There was no further communication from him. But by that time, I was already in touch with the Canadian Space Agency’s Media Relations office. Julie Simard, a communications advisor in that office, sent me a detailed statement.

“RADARSAT is not linked with the ballistic missile defense [BMD],” she flatly declared. “It is intended to observe the surface of the Earth.”

The difference, she continued, is that “BMD satellites observe missiles in flight or on trajectories above the Earth. Remote sensing satellites do not.” This was as I had initially suspected.

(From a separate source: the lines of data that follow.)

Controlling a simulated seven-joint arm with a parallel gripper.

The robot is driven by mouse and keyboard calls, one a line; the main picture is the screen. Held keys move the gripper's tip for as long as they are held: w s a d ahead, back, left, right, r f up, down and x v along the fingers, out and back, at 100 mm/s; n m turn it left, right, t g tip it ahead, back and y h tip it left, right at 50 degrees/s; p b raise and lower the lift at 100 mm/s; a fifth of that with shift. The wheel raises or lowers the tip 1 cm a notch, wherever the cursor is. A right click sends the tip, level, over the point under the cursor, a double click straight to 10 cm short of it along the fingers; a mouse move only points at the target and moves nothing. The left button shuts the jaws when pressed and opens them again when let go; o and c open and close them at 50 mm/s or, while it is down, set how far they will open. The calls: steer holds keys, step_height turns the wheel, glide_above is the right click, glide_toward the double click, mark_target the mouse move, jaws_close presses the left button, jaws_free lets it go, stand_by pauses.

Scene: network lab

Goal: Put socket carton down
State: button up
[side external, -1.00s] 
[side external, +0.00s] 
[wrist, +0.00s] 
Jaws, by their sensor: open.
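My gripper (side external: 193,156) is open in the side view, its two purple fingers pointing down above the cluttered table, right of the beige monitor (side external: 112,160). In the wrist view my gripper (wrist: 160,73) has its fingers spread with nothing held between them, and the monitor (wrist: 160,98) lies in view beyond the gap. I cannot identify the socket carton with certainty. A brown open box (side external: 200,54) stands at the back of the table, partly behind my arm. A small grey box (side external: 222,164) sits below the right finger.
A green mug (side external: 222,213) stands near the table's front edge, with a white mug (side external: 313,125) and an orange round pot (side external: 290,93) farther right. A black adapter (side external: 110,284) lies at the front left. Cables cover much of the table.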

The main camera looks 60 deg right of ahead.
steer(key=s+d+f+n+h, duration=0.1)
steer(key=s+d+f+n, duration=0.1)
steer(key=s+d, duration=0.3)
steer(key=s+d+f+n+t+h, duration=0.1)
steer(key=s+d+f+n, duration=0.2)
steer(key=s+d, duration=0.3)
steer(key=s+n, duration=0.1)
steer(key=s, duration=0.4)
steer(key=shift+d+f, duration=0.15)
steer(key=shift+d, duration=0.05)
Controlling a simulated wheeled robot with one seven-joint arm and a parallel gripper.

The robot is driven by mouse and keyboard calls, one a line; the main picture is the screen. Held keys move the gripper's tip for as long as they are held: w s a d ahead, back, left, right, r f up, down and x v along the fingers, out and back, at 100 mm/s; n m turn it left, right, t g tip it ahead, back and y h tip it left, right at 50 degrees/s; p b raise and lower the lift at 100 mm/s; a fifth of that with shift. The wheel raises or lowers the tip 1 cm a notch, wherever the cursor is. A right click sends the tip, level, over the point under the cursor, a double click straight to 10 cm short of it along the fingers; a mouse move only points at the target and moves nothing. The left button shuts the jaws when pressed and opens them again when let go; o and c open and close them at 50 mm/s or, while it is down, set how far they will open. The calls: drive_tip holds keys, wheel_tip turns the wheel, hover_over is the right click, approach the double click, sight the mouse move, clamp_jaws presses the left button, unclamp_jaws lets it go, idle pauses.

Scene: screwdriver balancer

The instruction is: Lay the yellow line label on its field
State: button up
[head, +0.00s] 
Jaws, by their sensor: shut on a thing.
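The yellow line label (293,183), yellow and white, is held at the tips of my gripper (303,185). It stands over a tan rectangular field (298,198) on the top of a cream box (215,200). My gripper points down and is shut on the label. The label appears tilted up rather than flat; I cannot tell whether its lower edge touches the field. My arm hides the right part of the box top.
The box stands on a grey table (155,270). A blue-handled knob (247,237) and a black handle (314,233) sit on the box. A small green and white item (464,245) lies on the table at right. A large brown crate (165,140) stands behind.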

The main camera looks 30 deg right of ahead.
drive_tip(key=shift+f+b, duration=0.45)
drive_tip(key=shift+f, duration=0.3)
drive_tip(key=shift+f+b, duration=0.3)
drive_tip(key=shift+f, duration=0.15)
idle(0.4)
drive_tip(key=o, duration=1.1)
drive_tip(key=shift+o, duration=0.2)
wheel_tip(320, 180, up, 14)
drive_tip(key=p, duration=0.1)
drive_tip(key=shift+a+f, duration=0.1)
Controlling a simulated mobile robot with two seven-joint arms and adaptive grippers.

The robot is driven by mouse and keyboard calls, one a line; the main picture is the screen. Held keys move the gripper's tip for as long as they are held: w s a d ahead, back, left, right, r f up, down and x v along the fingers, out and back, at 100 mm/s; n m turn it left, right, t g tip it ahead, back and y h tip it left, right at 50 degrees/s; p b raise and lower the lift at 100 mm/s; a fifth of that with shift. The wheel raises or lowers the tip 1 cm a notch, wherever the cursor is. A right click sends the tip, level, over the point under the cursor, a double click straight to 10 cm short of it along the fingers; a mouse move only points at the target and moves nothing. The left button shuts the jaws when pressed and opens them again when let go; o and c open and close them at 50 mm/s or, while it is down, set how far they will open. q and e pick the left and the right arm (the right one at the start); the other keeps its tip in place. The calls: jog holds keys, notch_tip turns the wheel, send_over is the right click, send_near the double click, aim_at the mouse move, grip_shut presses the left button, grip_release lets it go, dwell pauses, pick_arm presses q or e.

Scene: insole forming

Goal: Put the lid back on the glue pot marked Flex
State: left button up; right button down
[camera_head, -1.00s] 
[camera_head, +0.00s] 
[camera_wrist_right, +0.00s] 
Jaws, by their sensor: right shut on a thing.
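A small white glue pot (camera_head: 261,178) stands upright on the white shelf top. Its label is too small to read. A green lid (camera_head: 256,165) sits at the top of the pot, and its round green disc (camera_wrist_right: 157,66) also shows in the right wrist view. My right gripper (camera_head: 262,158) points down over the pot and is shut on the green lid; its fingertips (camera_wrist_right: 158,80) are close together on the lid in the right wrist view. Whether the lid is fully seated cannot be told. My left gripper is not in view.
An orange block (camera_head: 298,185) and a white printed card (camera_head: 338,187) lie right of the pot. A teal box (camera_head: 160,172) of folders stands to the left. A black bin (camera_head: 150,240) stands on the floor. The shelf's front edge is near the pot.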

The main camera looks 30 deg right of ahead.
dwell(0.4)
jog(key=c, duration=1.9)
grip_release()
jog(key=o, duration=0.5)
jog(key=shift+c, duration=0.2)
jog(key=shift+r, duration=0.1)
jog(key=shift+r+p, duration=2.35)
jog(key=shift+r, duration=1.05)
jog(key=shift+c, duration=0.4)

Aside from the physical impossibility of perching over an enemy missile base, or in relaying any sudden “blips” back to a command center, Simard added another technical feature that on its own made such a weapons application impossible: “It takes more than 29 hours to program RADARSAT for images acquisition, it is therefore impossible to send real-time signal back.”

On June 8, in response to my request for more detailed specifications, Simard sent another informative message. “RADARSAT-1 and RADARSAT-2 have no ‘continuous communication’ with ground reception facilities. Both R-1 and R-2 are NOT linked through a communication relay satellite.” Instead, they talk via Canadian facilities, but can downlink data to small remote terminals as commanded from Canada.

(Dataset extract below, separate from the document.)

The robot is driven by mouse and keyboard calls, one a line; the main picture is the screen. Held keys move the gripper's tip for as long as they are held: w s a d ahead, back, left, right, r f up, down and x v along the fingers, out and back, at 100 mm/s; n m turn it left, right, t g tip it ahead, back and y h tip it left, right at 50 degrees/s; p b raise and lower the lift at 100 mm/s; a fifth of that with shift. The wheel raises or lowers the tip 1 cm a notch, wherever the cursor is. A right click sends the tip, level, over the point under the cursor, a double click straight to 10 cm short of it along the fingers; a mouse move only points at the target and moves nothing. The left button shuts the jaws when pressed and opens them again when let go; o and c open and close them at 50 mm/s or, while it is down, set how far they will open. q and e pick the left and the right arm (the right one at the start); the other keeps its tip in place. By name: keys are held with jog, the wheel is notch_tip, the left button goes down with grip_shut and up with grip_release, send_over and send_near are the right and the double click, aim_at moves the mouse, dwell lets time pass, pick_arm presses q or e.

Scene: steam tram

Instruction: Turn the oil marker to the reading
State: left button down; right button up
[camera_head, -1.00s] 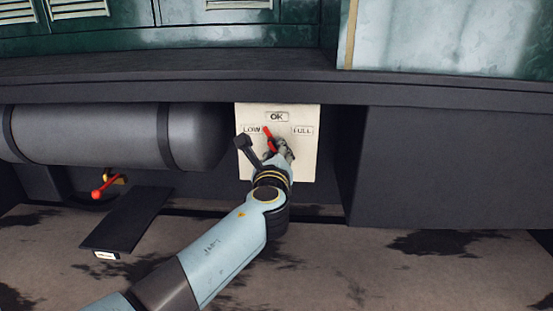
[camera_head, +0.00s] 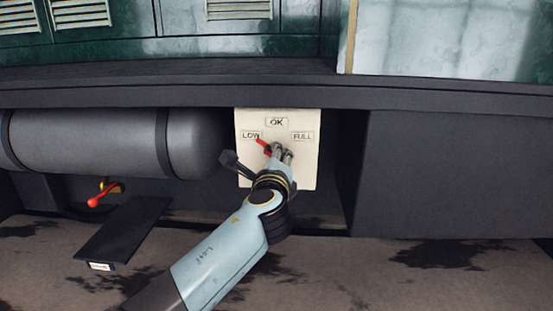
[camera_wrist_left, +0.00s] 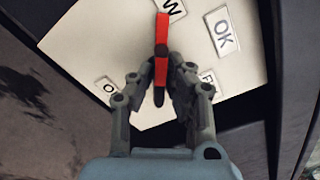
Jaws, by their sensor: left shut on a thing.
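The oil marker is a red pointer (camera_head: 263,144) on a cream gauge plate (camera_head: 304,168) with LOW (camera_head: 251,135), OK (camera_head: 277,121) and FULL (camera_head: 303,136) labels. The pointer slants up and left, its tip just below the LOW label. In the left wrist view the red pointer (camera_wrist_left: 161,45) runs up beside a label ending in W (camera_wrist_left: 172,7), away from OK (camera_wrist_left: 223,31). My left gripper (camera_head: 280,149) is at the pointer's hub. Its fingers (camera_wrist_left: 160,85) are shut on the pointer from both sides. The gripper hides part of the plate. My right gripper is out of view.
A grey cylinder tank (camera_head: 95,142) lies left of the plate. Below it are a red-tipped lever (camera_head: 95,201) and a dark pedal (camera_head: 122,232). A dark box (camera_head: 455,172) stands to the right. A ledge (camera_head: 300,93) runs above the plate.

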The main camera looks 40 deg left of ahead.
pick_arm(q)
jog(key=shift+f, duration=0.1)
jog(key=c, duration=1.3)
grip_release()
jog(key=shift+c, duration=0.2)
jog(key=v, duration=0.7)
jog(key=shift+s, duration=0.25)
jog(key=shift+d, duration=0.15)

Having given up on Weston, I sent similar queries to the authors of the two website articles quoted above. Both responded promptly, constructively and graciously. We were prepared to disagree about interpretations and recommendations, but not, it was clear, about reality.

Sanders responded that while he knew the satellite could not perch over a ground target (as Weston had written), and that it could not track missiles in flight, he believed that it could be quickly reprogrammed and could communicate continuously with its control center.

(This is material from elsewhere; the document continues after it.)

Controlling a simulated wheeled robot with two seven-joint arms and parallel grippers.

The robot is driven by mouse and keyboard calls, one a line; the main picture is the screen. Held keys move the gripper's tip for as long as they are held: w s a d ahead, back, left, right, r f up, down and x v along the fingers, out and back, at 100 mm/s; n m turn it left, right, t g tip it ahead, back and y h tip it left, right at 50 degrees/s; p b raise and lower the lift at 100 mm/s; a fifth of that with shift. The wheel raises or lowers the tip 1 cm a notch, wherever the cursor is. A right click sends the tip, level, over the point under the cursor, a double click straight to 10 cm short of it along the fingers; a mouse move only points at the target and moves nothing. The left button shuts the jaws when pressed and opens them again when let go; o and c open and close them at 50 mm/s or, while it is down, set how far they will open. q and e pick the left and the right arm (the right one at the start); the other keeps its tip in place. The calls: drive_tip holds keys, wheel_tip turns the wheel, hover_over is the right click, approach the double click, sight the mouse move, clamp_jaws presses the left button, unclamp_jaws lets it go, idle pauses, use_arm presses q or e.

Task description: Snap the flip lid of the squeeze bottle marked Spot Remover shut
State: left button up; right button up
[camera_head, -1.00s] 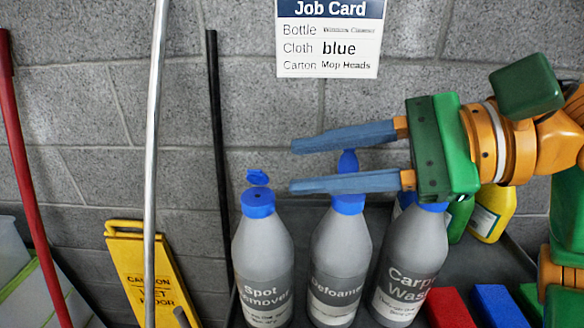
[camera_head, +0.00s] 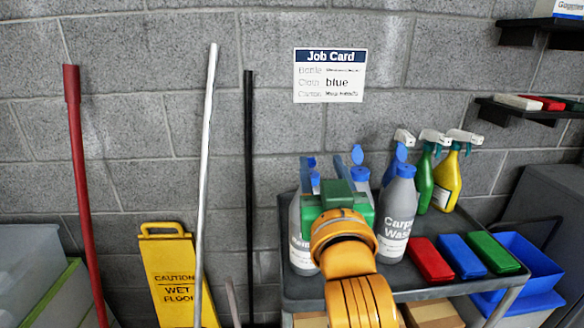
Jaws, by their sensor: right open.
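The Spot Remover bottle (camera_head: 296,222) is a grey squeeze bottle with a blue cap, at the left front of the cart. Only its left side and part of its label show. My right gripper (camera_head: 324,172) is open, reaching over the bottle tops with its blue fingers pointing away from me. Its green body hides much of this bottle and most of the Defoamer bottle beside it. Blue parts show between and beside the fingers; I cannot tell clearly how the Spot Remover lid stands or whether a finger touches it. My left gripper is not in view.
The Carpet Wash bottle (camera_head: 398,210) stands close on the right, its lid raised. Behind are spray bottles, including a yellow one (camera_head: 447,182). A yellow wet-floor sign (camera_head: 172,275) and poles stand left.

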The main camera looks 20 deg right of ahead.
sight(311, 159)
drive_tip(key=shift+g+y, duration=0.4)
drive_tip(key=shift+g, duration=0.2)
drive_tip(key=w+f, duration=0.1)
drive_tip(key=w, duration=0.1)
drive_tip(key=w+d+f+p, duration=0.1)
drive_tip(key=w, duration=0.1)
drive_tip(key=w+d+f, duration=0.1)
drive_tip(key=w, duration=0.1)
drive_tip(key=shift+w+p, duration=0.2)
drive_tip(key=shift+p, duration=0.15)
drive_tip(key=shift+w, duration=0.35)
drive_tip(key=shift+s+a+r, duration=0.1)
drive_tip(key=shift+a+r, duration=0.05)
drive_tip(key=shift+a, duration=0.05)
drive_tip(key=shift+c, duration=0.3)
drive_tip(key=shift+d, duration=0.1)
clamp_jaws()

He elaborated: “The link between RADARSAT 2 and [Theatre Missile Defense] is [Ground Moving Target Indicator]. NATO has conducted TMD exercises using RADARSAT.” This is an intriguing and plausible concept if the purpose is to locate enemy mobile short-range missile batteries, and strike them before they can launch. It is an entirely legal activity never covered by the ABM treaty and one that dozens of countries are interested in—but it is not part of a national missile defense system (the “Bush plan” as Weston calls it).

In his separate reply, Workman explained (June 8) why he thought the communications link was continuous: “Documentation published in 2001 states that RADARSAT can provide an uninterrupted stream of Earth-observation data from space used for such applications as detecting and monitoring ships on the ocean.” When confronted with Simard’s reply, he responded: “My information is from a Canadian shareowner magazine that uses the words uninterrupted data acquisition. Granted the authors are freelance writers, and not scientists.” Upon further discussion, he accepted Simard’s information, and concluded: “Thanks for sharing your insights. I've deleted the misleading statements.”

Do such ravings such as Weston’s threaten any harm? Quite possibly. Anything that diminishes the clarity of the world’s appreciation for space assets such as Radarsat, or raises distrust (even active hostility) among significant portions of the population, might result in damages ranging from less-than-optimum exploitation of its capabilities all the way to active measures to interfere in those operations.

In November 2005, as Radarsat-1 was marking its tenth anniversary in space, the soon-to-retire head of the Canadian Space Agency Marc Garneau (Canada’s first astronaut) issued a celebratory statement: “Canadians can be proud. RADARSAT is more than just a satellite—it is a humanitarian service that Canada provides to its communities… and to the world. It is Canada’s ‘eye in the sky’ that monitors our land and seas, helps us manage our natural resources and assists those in need when disasters strike.” This is a tool that shouldn’t be messed around with by poisoning the atmosphere surrounding its abilities and purpose.